[start]

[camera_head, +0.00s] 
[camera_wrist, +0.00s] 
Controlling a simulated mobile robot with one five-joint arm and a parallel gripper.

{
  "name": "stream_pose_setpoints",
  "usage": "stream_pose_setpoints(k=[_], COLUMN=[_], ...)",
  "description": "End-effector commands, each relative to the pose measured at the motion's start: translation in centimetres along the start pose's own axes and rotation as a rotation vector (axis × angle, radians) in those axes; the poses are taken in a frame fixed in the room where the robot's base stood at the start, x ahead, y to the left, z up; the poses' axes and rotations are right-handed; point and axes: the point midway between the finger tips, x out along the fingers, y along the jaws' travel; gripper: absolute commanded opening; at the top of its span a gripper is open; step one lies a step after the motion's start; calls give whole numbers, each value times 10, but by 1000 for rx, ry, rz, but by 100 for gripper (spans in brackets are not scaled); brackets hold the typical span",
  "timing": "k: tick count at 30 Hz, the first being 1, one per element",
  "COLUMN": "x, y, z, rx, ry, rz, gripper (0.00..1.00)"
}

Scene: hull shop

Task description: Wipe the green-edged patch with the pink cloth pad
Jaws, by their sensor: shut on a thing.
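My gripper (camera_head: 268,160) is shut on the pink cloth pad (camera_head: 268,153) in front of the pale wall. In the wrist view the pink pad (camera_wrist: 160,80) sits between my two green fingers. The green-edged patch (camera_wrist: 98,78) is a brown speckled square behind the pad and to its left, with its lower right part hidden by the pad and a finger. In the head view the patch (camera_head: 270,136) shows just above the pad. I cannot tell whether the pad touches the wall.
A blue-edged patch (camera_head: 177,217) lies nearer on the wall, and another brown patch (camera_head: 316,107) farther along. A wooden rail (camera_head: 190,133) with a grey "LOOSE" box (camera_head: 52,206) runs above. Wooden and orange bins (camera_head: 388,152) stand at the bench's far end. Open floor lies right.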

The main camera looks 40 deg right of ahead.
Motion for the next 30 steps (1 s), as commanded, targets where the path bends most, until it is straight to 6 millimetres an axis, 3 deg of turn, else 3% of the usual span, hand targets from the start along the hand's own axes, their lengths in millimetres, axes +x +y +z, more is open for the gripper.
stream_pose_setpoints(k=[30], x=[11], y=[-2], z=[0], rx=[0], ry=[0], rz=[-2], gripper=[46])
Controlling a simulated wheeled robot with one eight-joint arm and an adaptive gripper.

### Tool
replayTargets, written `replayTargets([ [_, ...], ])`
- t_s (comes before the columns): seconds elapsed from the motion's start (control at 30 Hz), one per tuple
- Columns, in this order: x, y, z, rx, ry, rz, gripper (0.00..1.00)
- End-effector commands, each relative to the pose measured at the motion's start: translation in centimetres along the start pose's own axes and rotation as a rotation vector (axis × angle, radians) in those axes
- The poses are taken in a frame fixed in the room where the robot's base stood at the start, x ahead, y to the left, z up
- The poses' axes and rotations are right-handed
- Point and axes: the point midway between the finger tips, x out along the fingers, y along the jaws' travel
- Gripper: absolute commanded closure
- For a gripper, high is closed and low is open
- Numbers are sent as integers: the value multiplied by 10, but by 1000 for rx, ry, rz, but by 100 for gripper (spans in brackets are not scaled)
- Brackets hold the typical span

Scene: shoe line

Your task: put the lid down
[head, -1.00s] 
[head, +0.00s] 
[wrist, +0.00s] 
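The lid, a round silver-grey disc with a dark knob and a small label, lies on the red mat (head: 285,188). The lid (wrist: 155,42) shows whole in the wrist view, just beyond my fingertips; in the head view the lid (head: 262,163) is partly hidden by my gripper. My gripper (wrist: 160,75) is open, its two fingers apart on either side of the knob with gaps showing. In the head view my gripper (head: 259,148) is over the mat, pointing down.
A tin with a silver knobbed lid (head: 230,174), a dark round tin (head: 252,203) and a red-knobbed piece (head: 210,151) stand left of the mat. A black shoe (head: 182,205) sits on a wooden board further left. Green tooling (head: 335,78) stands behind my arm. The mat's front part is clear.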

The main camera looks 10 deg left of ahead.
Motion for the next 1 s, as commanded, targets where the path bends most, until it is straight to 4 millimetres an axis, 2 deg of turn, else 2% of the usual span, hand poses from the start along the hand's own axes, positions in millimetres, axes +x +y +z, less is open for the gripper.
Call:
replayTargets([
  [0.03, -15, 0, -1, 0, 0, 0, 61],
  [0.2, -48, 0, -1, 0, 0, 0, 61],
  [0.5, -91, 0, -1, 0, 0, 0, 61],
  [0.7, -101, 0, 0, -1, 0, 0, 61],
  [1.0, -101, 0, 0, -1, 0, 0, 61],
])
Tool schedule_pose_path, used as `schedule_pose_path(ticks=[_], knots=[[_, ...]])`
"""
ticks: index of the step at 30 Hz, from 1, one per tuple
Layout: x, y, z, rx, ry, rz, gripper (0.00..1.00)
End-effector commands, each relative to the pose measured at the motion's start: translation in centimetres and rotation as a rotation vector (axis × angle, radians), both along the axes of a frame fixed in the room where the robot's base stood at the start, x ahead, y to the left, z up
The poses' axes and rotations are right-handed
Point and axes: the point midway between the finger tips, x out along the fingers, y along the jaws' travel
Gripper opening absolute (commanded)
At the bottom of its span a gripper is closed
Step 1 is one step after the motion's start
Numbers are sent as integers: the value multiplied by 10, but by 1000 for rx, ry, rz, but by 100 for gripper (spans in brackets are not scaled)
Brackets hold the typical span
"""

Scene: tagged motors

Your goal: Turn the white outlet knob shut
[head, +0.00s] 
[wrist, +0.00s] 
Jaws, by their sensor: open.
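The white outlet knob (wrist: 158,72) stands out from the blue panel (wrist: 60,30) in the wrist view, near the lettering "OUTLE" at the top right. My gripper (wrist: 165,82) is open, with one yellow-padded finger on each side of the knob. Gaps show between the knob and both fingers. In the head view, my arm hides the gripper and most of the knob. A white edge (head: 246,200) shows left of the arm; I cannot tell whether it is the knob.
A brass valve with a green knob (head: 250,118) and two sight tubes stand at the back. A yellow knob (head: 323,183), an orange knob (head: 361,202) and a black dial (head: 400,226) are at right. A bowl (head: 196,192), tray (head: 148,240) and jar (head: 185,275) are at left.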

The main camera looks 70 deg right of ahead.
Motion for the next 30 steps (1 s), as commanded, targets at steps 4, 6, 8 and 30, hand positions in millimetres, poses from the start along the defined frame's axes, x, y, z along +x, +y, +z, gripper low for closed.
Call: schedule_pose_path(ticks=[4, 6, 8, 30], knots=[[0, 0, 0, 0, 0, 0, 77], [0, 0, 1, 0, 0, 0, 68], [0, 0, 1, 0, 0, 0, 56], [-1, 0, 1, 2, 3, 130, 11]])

[end]

— PROBLEM TO WORK ON —
Quote, with nothing altered, all lines from the start of the entries to the line that carries "Task description: Wipe", inclusive.

— RESPONSE TO THE TASK —
[camera_head, +0.00s] 
[camera_wrist, +0.00s] 
Controlling a simulated mobile robot with one five-joint arm and a parallel gripper.

{
  "name": "stream_pose_setpoints",
  "usage": "stream_pose_setpoints(k=[_], COLUMN=[_], ...)",
  "description": "End-effector commands, each relative to the pose measured at the motion's start: translation in centimetres along the start pose's own axes and rotation as a rotation vector (axis × angle, radians) in those axes; the poses are taken in a frame fixed in the room where the robot's base stood at the start, x ahead, y to the left, z up; the poses' axes and rotations are right-handed; point and axes: the point midway between the finger tips, x out along the fingers, y along the jaws' travel; gripper: absolute commanded opening; at the top of its span a gripper is open; step one lies a step after the motion's start; calls give whole numbers, each value times 10, but by 1000 for rx, ry, rz, but by 100 for gripper (spans in brackets are not scaled); brackets hold the typical span",
  "timing": "k: tick count at 30 Hz, the first being 1, one per element",
  "COLUMN": "x, y, z, rx, ry, rz, gripper (0.00..1.00)"
}

Scene: hull shop

Task description: Wipe the green-edged patch with the pink cloth pad

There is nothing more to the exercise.